1.   Our jurisdiction under § 1291 is limited to reviewing final orders of the district courts. See 28 U.S.C. § 1291. When, as here, a district court dismisses a complaint without prejudice and the plaintiff does not file an amended complaint within the time provided by the district court, the district court's dismissal constitutes a “final” order for purposes of § 1291. See Batoff v. State Farm Ins. Co., 977 F.2d 848, 851 n.5 (3d Cir. 1992).

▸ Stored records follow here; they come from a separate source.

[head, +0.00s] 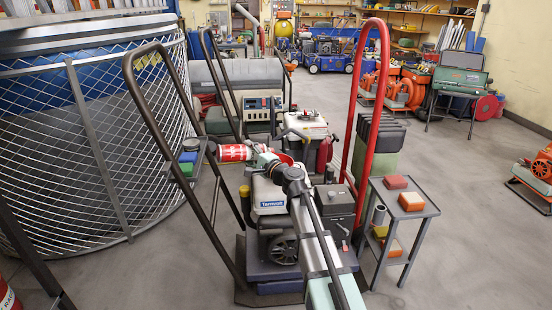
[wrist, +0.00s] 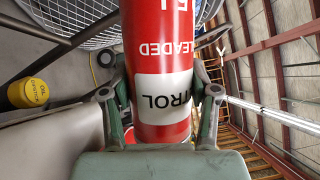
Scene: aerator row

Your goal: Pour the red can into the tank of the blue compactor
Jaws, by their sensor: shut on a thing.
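The red can (head: 232,153) is red with a white label band. My gripper (head: 250,152) is shut around it above the machine and holds it lying about level, pointing left in the head view. In the wrist view the can (wrist: 160,45) sits between the two fingers of my gripper (wrist: 162,98), its petrol lettering upside down; its far end is cut off. The blue compactor (head: 262,268) has a dark blue base and a pale tank (head: 268,196) with a name label, partly hidden behind my arm. The tank's opening is not clear.
A yellow oil-dipstick cap (head: 245,191) stands left of the tank and shows in the wrist view (wrist: 28,93). A small cart (head: 400,215) with coloured blocks stands right. A mesh enclosure (head: 90,150) is left.

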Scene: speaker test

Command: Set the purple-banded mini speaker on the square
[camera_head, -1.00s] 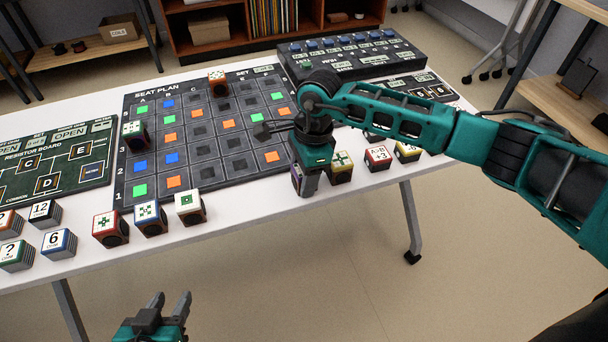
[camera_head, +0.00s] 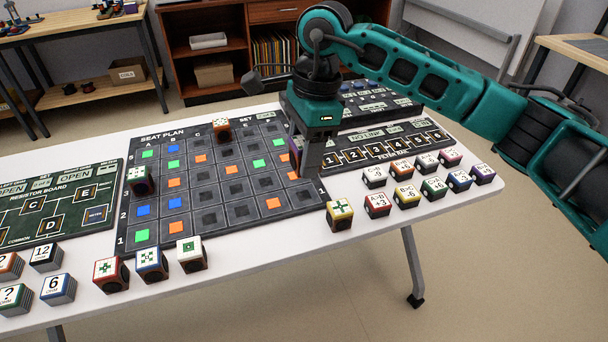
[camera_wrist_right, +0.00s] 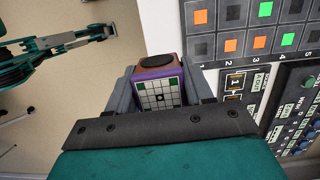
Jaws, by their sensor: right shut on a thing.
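The purple-banded mini speaker (camera_wrist_right: 158,88) is between the fingers of my right gripper (camera_wrist_right: 160,95), which is shut on it. In the head view my right gripper (camera_head: 303,168) is at the right edge of the seat plan board (camera_head: 222,218), fingers down, and mostly hides the speaker. The board is dark with rows of squares, some coloured orange, green or blue. My left gripper (camera_wrist_right: 104,32) seems to show small in the right wrist view; its jaws are unclear.
Two speakers stand on the board, a red one (camera_head: 221,130) and a green one (camera_head: 139,180). Red, blue and white speakers line its front edge. A yellow one (camera_head: 339,214) and several cubes stand right, before the filter rail (camera_head: 385,146). The resistor board (camera_head: 60,205) lies left.

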2.   “Although a private party can be liable under [42 U.S.C.] § 1983 if he or she willfully participates in a joint conspiracy with state officials to deprive a person of a constitutional right,” Max v. Republican Comm. of Lancaster Cty., 587 F.3d 198, 203 (3d Cir. 2009), Abulkhair did not allege that Appellees conspired with any state officials. Furthermore, to the extent that an alleged conspiracy between a private actor and a federal actor can, under certain circumstances, support a viable constitutional claim against the private actor, but see Corr. Servs. Corp. v. Malesko, 534 U.S. 61, 66, 122 S.Ct. 515, 151 L.Ed.2d 456 (2001) (refusing to extend Bivens v. Six Unknown Named Agents of Federal Bureau of Narcotics, 403 U.S. 388, 91 S.Ct. 1999, 29 L.Ed.2d 619 (1971), “to confer a right of action for damages against private entities acting under color of federal law”), those circumstances are not present here. Although Abulkhair alleged, “upon information and belief,” that Appellees gave his email password to the Federal Bureau of Investigation so that the agency could spy on him, that allegation is not enough to plead a viable conspiracy claim, see Great W. Mining & Mineral Co. v. Fox Rothschild LLP, 615 F.3d 159, 179 (3d Cir. 2010) (indicating that a plaintiff pleading a conspiracy claim must allege “facts that plausibly suggest a meeting of the minds”).

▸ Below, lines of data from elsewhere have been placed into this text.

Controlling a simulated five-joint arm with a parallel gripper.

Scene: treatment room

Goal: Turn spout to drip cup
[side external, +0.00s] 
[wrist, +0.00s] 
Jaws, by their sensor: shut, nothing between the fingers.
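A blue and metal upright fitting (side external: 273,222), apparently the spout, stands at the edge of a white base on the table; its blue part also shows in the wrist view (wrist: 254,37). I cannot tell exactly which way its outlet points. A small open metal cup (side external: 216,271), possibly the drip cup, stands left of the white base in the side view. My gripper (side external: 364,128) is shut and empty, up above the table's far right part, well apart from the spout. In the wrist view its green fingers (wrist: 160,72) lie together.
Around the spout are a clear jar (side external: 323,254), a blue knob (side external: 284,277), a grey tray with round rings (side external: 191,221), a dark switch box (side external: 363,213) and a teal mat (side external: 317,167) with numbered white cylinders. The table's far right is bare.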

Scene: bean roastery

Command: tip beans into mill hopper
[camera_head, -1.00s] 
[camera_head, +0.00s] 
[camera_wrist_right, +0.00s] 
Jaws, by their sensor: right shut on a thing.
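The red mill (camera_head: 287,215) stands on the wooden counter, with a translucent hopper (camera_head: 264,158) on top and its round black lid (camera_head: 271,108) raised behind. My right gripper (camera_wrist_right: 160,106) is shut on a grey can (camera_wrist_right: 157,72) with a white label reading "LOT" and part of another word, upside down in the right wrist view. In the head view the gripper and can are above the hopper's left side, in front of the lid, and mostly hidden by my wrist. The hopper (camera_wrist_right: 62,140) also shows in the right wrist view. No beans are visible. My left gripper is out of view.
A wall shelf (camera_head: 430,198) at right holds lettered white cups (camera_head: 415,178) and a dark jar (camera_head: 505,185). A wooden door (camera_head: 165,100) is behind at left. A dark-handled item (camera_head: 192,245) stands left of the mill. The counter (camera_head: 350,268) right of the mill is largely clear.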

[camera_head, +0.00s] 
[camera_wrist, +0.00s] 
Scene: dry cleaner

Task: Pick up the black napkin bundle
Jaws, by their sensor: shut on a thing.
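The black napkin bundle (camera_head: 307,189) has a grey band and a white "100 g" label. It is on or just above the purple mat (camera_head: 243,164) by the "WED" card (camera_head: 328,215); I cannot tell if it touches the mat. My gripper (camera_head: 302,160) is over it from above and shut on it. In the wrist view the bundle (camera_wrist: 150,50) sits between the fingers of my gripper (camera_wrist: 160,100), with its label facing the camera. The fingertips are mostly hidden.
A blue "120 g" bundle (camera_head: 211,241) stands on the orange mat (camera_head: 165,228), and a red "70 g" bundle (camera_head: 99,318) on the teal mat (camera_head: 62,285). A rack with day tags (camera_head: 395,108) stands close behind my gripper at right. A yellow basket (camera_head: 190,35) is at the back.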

3.   To the extent that Abulkhair argues that the presiding district judge, the Honorable Esther Salas, should have recused herself, we find this argument unpersuasive. See 28 U.S.C. §§ 144, 455 (setting forth standards for recusal). To the extent that Abulkhair takes issue with the District Court's March 9, 2018 order granting Google's motion to modify the case caption (to reflect Google's recent conversion from a corporation to a limited liability company), he has failed to show how he was prejudiced by that order, particularly in light of our conclusion that his complaint was properly dismissed. We see no reason to further consider that order here.